WHAT'S IN A NAME — Harriman State Park - 3 June, 2004

By LAURA LEVIN
SPECIAL TO THE JOURNAL NEWS
(Original publication: June 1, 2004)

E.H. Harriman, a savvy and steely businessman, wasn't one to flinch at a good challenge.

At the turn of the 20th century, he transformed the bankrupt Union Pacific Railroad into a money-making giant and came to dominate the railroad industry in the process.

When Harriman applied this same determination to stop a prison project from being built near his estate in Orange County, he left his mark yet again.

As a champion of the environment, Harriman decided to donate part of his estate to create a park that would be accessible to the public. In exchange, the state kept the prison out of his back yard.

Harriman State Park, which grew out of Harriman's donation, today includes more than 45,000 acres in Rockland and Orange counties. It is the second-largest state park in New York.

Edward Henry Harriman was born on Feb. 20, 1848, the fourth of Orlando and Cornelia Harriman's six children. According to a biography of Harriman by Maury Klein, "The Life and Legend of E.H. Harriman," Harriman's parents relied on relatives to get the family through tough financial times, and this left young Edward Henry determined to avoid such dependency. At age 14, he left school for Wall Street, where he took a job in a brokerage firm.

Harriman was a quick study.

In no time, he became a "pad shover," a worker who ran through the office with stock quotes and orders to buy or sell.

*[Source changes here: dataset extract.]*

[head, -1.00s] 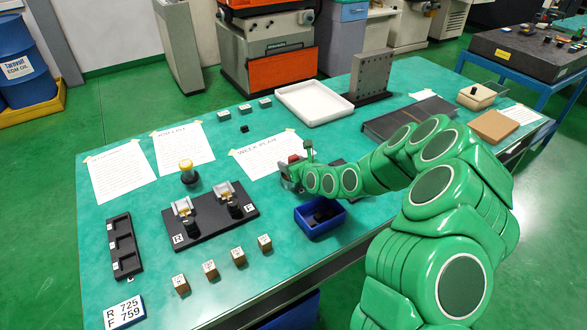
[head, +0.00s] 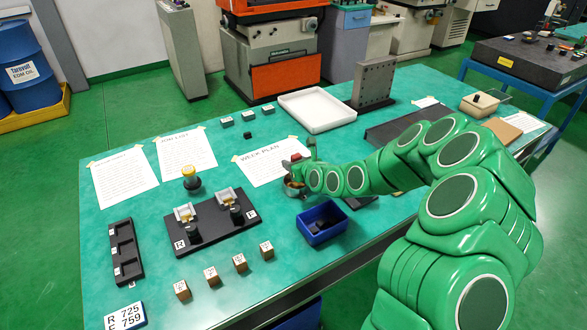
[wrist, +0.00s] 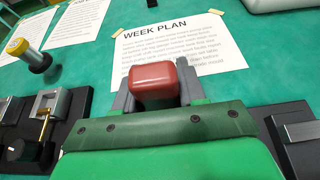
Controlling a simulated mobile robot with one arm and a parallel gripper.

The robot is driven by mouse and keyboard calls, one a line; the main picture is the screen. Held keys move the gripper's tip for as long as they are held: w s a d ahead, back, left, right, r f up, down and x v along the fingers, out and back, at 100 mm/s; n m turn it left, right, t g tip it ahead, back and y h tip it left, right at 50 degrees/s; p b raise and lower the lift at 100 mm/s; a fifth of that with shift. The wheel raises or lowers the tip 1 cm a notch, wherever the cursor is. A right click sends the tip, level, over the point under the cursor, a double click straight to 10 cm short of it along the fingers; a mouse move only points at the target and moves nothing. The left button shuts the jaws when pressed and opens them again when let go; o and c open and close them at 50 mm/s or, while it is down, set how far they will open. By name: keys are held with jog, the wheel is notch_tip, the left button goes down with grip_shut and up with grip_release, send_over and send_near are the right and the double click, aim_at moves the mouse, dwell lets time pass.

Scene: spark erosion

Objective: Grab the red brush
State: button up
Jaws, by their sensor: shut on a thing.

"He had nerve," Klein wrote, "knew how to hustle, was indefatigable, and had accumulated a useful store of knowledge and acquaintances during his days as a pad shover."

In 1870, at age 22, Harriman started his own brokerage firm and joined the New York Stock Exchange. After quick success, he began buying and selling railroads, and he found a huge challenge when he took over the bankrupt Union Pacific in 1898.

"In only a few years," Klein wrote in the biography, "Harriman rebuilt the line, reorganized its management, reacquired its lost subsidiaries, and turned it into one of the most profitable properties in the nation."

During the years when Harriman was gaining ground in business, the citizens of New York and New Jersey were losing ground to developers.

In "Palisades: 100,000 Acres in 100 Years," author Robert O. Binnewies described how first woodcutting, then quarrying, along the Palisades threatened the shoreline across from New York City. In response, environmental activists on both sides of the Hudson managed to create the Palisades Interstate Park Commission, which protected the Palisades and opened up the land to the public.

The commission extended its reach farther north when Charles Howard, the superintendent of New York state prisons in the early 1900s, proposed building a new prison at Bear Mountain. Howard's plan was to have inmates mine the mountain for stone and use it to build highways. According to Binnewies, when Howard built a temporary prison at Bear Mountain in 1908, "so many convicts escaped from the site that the residents of nearby hamlets were reported to be in a 'state of terror.' "

That's when E.H. Harriman stepped in.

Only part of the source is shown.